-- START OF Available data --

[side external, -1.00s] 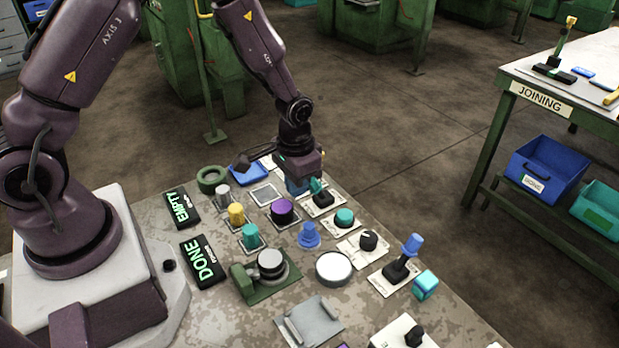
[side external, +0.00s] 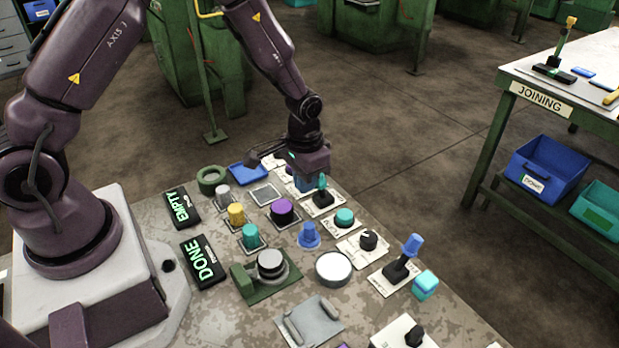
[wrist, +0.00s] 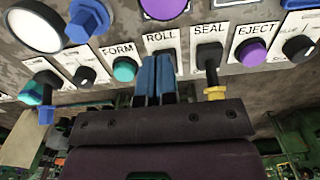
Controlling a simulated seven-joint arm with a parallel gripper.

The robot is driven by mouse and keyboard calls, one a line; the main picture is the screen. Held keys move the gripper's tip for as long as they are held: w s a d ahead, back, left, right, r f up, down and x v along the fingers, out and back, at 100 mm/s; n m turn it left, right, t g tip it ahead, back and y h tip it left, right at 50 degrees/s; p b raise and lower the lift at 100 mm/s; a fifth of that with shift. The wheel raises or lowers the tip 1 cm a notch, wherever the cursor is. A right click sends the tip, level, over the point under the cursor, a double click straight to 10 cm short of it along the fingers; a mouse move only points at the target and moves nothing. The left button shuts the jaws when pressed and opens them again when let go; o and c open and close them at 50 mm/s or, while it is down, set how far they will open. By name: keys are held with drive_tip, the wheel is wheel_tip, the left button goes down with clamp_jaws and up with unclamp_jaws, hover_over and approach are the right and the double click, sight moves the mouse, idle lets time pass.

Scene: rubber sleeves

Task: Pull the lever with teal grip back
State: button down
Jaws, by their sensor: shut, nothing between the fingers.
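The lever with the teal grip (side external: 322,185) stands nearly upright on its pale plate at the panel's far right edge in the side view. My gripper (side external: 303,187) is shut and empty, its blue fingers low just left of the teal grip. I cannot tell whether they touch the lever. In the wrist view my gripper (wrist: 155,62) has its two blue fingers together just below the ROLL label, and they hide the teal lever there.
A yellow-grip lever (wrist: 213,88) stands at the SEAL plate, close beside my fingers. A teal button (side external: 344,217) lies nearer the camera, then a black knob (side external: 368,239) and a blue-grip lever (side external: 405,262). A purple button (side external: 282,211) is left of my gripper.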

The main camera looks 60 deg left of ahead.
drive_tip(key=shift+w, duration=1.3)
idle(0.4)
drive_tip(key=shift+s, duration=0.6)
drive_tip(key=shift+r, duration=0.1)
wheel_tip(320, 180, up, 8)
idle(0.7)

-- END OF Available data --
-- START OF Available data --

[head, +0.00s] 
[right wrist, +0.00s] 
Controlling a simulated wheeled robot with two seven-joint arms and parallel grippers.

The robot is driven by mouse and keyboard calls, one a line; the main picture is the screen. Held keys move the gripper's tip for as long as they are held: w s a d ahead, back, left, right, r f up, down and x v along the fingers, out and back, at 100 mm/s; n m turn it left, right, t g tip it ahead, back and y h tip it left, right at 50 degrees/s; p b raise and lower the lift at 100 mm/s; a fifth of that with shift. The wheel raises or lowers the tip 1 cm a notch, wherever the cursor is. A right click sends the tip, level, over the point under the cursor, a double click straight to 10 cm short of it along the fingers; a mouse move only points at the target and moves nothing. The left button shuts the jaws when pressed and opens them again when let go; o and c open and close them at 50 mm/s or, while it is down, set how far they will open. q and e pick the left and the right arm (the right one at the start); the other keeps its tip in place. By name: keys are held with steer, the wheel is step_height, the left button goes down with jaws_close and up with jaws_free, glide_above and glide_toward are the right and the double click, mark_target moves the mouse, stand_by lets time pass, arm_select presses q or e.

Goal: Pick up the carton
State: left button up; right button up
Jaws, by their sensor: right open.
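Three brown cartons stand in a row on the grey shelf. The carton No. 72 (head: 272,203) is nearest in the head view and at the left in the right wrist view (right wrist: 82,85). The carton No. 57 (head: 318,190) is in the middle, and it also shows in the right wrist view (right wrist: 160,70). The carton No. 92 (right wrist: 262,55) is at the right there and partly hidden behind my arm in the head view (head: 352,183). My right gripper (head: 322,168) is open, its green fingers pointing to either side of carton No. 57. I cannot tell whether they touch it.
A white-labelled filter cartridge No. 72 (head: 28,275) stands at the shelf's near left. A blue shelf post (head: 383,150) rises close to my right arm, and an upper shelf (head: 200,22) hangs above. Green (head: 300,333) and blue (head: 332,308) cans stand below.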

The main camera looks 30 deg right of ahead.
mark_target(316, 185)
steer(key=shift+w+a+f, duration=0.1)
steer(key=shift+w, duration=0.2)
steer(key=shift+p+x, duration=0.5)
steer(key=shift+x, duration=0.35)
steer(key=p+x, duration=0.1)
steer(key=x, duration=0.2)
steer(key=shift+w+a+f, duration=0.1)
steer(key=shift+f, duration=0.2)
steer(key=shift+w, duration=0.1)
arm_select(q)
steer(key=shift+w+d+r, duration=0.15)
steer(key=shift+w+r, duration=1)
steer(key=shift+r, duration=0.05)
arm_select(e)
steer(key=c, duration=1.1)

-- END OF Available data --

- [Problem to solve]:
Repeat exactly the lines above, from the line that contains "[side external, -1.00s]" down through the line that contains "State: button down". Include both of those lines and none of the pictures.

- [Task answer]:
[side external, -1.00s] 
[side external, +0.00s] 
[wrist, +0.00s] 
Controlling a simulated seven-joint arm with a parallel gripper.

The robot is driven by mouse and keyboard calls, one a line; the main picture is the screen. Held keys move the gripper's tip for as long as they are held: w s a d ahead, back, left, right, r f up, down and x v along the fingers, out and back, at 100 mm/s; n m turn it left, right, t g tip it ahead, back and y h tip it left, right at 50 degrees/s; p b raise and lower the lift at 100 mm/s; a fifth of that with shift. The wheel raises or lowers the tip 1 cm a notch, wherever the cursor is. A right click sends the tip, level, over the point under the cursor, a double click straight to 10 cm short of it along the fingers; a mouse move only points at the target and moves nothing. The left button shuts the jaws when pressed and opens them again when let go; o and c open and close them at 50 mm/s or, while it is down, set how far they will open. By name: keys are held with drive_tip, the wheel is wheel_tip, the left button goes down with clamp_jaws and up with unclamp_jaws, hover_over and approach are the right and the double click, sight moves the mouse, idle lets time pass.

Scene: rubber sleeves

Task: Pull the lever with teal grip back
State: button down

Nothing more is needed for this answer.